— BEGIN Collected material —

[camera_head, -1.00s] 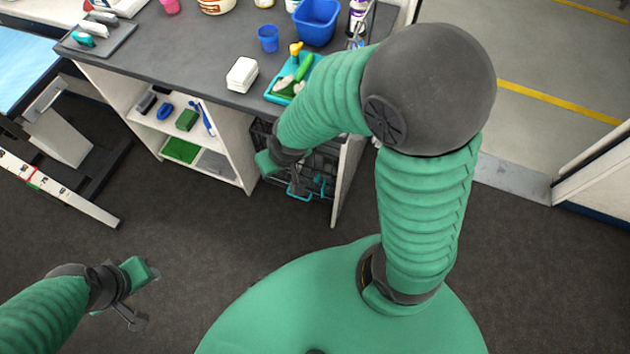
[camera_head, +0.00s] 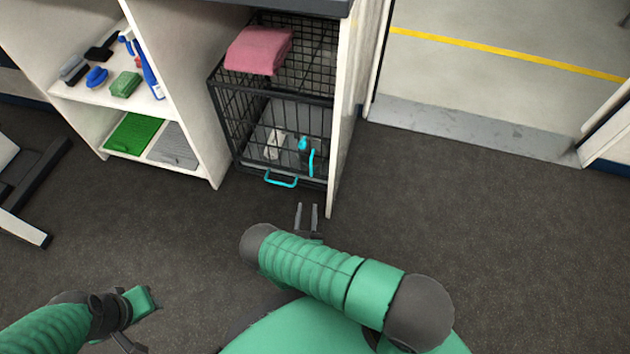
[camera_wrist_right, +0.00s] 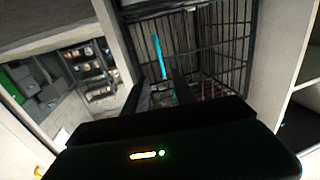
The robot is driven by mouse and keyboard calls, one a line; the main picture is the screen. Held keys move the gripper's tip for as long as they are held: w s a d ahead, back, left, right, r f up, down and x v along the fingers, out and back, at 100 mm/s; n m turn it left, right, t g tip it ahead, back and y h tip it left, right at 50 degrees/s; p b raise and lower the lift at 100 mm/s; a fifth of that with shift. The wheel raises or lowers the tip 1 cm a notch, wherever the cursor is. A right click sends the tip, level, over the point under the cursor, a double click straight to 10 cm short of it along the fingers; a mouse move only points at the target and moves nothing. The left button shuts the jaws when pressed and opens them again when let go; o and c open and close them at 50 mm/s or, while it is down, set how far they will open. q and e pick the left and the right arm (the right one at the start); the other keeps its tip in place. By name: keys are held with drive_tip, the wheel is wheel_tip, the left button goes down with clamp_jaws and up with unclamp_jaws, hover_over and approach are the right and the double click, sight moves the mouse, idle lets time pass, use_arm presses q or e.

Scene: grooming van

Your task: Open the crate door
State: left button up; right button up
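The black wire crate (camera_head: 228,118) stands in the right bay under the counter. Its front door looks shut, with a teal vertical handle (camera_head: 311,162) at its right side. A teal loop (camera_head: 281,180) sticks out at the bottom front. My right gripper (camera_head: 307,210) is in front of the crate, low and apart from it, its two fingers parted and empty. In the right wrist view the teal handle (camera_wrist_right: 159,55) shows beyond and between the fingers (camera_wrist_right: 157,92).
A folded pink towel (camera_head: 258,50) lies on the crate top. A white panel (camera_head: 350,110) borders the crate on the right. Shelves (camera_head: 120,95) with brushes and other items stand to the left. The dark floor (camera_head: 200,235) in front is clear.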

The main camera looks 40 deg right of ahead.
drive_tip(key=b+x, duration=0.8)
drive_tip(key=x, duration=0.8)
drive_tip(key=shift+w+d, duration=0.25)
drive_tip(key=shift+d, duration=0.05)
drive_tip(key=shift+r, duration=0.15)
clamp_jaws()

— END Collected material —

Without any pictures, reproduce the lines from the first one in the material through the line that has "Your task: Open the crate door", exactly as they appear.

[camera_head, -1.00s] 
[camera_head, +0.00s] 
[camera_wrist_right, +0.00s] 
The robot is driven by mouse and keyboard calls, one a line; the main picture is the screen. Held keys move the gripper's tip for as long as they are held: w s a d ahead, back, left, right, r f up, down and x v along the fingers, out and back, at 100 mm/s; n m turn it left, right, t g tip it ahead, back and y h tip it left, right at 50 degrees/s; p b raise and lower the lift at 100 mm/s; a fifth of that with shift. The wheel raises or lowers the tip 1 cm a notch, wherever the cursor is. A right click sends the tip, level, over the point under the cursor, a double click straight to 10 cm short of it along the fingers; a mouse move only points at the target and moves nothing. The left button shuts the jaws when pressed and opens them again when let go; o and c open and close them at 50 mm/s or, while it is down, set how far they will open. q and e pick the left and the right arm (the right one at the start); the other keeps its tip in place. By name: keys are held with drive_tip, the wheel is wheel_tip, the left button goes down with clamp_jaws and up with unclamp_jaws, hover_over and approach are the right and the double click, sight moves the mouse, idle lets time pass, use_arm presses q or e.

Scene: grooming van

Your task: Open the crate door

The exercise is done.